Southern river terrapins are being raised in captivity in Thailand and Singapore as well, said Horne, “because the population is quite small, [and] there’s always the potential of a catastrophic event that could kill all the animals, such as a typhoon.”

The participation of religious leaders has helped increase local support for saving the southern river terrapins.

“In Cambodian society, Buddhism is a very important part of the culture, and monks are revered and respected,” Horne said. “So when the local monks join in and say, ‘Don’t go out and harm these turtles,’ generally people listen.”

So, Why Should You Care? Southern river terrapins were nearly driven extinct by overexploitation for their eggs and meat. The basis of this entire restoration effort is a small population that turned up in the Sre Ambel River system only 15 years ago. “Our best guess is that there are three to five nesting females in the wild,” said Horne, making the southern river terrapin one of the world’s most critically endangered freshwater turtle species. “It really is one of the most rare turtles. That’s why we’re putting so much effort into it.”

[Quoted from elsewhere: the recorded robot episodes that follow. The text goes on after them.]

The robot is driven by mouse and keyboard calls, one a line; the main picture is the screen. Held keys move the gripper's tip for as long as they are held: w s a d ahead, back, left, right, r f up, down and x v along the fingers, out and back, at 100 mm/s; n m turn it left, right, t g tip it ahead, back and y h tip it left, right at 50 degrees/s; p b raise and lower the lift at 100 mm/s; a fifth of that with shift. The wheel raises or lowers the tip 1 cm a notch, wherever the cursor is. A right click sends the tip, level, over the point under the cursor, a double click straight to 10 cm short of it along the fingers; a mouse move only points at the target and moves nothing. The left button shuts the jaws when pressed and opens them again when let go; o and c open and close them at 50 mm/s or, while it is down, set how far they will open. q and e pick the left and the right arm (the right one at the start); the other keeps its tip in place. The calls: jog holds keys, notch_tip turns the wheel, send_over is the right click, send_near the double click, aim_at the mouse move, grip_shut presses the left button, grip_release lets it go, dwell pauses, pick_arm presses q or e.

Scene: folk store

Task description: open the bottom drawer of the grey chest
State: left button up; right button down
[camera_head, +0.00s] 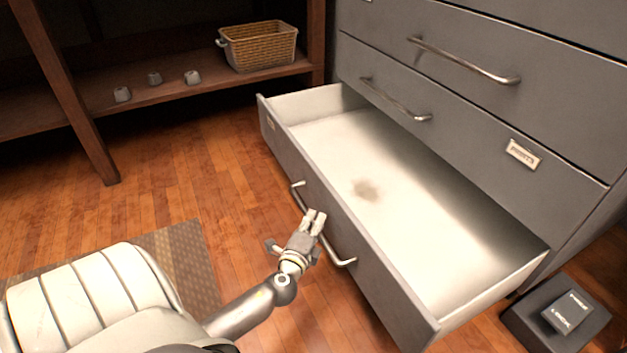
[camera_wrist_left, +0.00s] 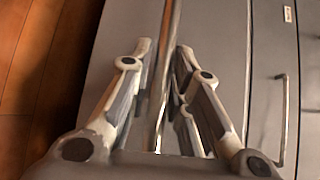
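The grey chest (camera_head: 480,110) stands at the right. Its bottom drawer (camera_head: 395,200) is pulled well out and looks empty inside, with a dark smudge on its pale floor. A curved metal handle (camera_head: 342,262) is on the drawer front. My left gripper (camera_head: 314,219) is at the middle of this handle. In the left wrist view the handle bar (camera_wrist_left: 172,30) runs between the two fingers of my left gripper (camera_wrist_left: 164,48), with visible gaps beside it, so the fingers look open around it. My right gripper is not in view.
The closed drawer above has its own handle (camera_head: 395,100). A wooden shelf (camera_head: 215,85) with a wicker basket (camera_head: 260,46) and small grey pots stands at the back left. A dark box (camera_head: 545,320) sits at the lower right. Wooden floor (camera_head: 190,180) left of the drawer is clear.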

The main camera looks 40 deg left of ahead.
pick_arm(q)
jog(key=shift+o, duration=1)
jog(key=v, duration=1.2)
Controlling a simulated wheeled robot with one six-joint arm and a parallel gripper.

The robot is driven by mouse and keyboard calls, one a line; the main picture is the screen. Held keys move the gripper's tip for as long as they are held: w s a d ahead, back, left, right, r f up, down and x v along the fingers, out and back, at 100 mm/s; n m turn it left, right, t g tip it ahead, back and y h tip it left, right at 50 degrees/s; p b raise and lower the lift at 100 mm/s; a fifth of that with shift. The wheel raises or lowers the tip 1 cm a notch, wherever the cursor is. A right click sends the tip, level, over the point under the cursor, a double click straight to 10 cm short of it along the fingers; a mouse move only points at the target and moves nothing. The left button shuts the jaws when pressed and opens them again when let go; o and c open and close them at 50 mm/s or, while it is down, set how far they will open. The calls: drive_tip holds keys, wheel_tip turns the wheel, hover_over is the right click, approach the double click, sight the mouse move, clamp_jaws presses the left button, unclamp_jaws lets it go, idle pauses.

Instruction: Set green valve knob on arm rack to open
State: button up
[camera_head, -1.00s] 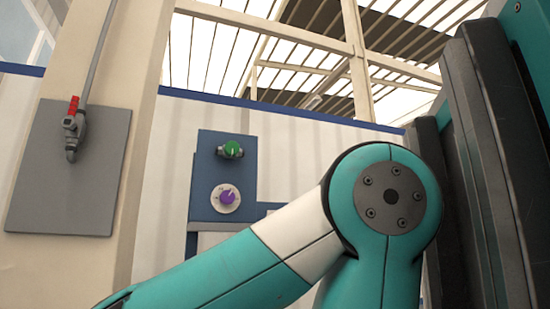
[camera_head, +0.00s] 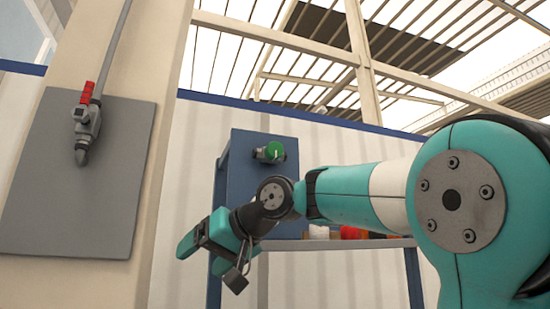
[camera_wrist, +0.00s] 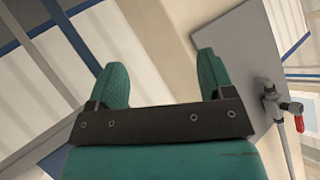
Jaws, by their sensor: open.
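The green valve knob (camera_head: 274,150) is mounted on the upper part of a blue rack panel (camera_head: 243,148) in the head view. It faces me and is not covered. My gripper (camera_head: 208,246) is open and empty, below and to the left of the knob, well apart from it. In the wrist view my two teal fingers (camera_wrist: 160,82) are spread with nothing between them. The green knob does not show in the wrist view. The purple knob seen earlier below the green one is hidden behind my arm.
At left, a grey plate (camera_head: 85,195) on a beige column carries a pipe valve with a red handle (camera_head: 87,93); the plate also shows in the wrist view (camera_wrist: 228,45). A shelf (camera_head: 340,243) with red and white items stands right of the panel. My arm crosses before the rack.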

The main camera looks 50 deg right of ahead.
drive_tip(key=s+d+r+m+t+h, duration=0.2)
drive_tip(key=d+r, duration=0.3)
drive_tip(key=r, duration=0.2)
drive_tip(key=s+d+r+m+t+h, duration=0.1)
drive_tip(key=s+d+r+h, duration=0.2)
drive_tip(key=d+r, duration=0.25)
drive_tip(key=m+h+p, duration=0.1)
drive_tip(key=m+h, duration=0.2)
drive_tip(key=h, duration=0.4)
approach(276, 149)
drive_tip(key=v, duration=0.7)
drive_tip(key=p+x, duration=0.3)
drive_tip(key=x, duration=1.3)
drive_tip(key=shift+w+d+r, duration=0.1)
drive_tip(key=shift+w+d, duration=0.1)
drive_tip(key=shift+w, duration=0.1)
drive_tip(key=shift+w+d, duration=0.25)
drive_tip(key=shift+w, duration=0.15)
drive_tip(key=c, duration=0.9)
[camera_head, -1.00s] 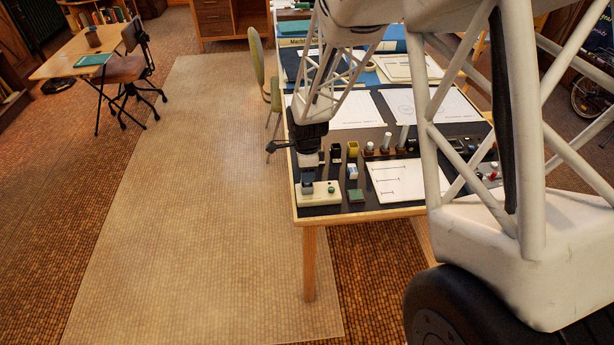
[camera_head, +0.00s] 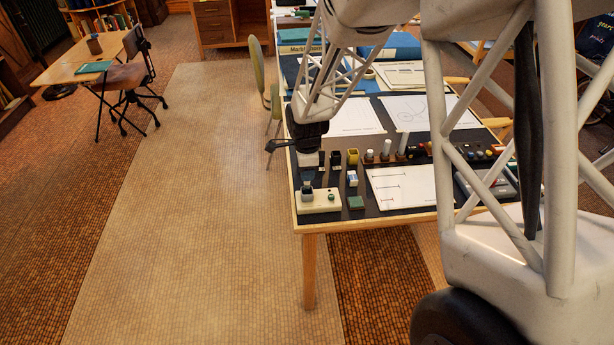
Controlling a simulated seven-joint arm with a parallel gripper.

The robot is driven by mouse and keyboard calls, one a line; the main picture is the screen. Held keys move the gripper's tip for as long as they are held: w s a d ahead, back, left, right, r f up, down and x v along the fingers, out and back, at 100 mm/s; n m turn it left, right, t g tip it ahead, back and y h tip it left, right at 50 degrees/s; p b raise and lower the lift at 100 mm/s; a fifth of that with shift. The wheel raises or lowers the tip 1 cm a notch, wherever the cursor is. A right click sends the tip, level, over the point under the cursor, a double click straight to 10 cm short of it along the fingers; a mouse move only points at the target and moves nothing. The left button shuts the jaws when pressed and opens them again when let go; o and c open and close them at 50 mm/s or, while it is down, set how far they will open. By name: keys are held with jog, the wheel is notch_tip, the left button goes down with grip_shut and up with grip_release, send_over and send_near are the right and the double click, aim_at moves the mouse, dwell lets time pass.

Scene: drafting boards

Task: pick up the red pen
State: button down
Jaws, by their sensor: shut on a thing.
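My gripper (camera_head: 308,160) is over the near left corner of the dark-topped table (camera_head: 352,213). It is shut on something, but its fingers and what they hold are too small and dark to make out. Below it is a cream block (camera_head: 322,206) with a small dark item (camera_head: 307,190) standing at its left end and a green spot at its right. I cannot pick out a red pen for certain. A small red item (camera_head: 497,154) shows among the things at the table's right side, but its shape is unclear.
A green block (camera_head: 355,203) and a white sheet (camera_head: 405,186) lie nearer the front.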

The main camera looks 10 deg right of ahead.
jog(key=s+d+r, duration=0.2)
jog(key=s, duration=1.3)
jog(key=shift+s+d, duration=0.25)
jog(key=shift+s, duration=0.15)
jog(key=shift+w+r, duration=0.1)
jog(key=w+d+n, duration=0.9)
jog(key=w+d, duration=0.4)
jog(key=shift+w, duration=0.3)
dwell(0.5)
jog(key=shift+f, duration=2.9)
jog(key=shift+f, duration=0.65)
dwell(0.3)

Before being overhunted, southern river terrapins were the largest herbivores in the river system, Horne said, and crucial to its ecological vitality. “Large herbivores are important to nutrient cycling, which goes to the health of the whole ecosystem and the food web. There is some evidence that they help with seed dispersal and that they shape the plant community as they graze and feed.”

In Cambodian culture, the southern river terrapin is also called the “royal turtle,” said Horne, “long decreed as the property of the king. It’s a national symbol, and so we’re trying to bring back this national symbol for the people.”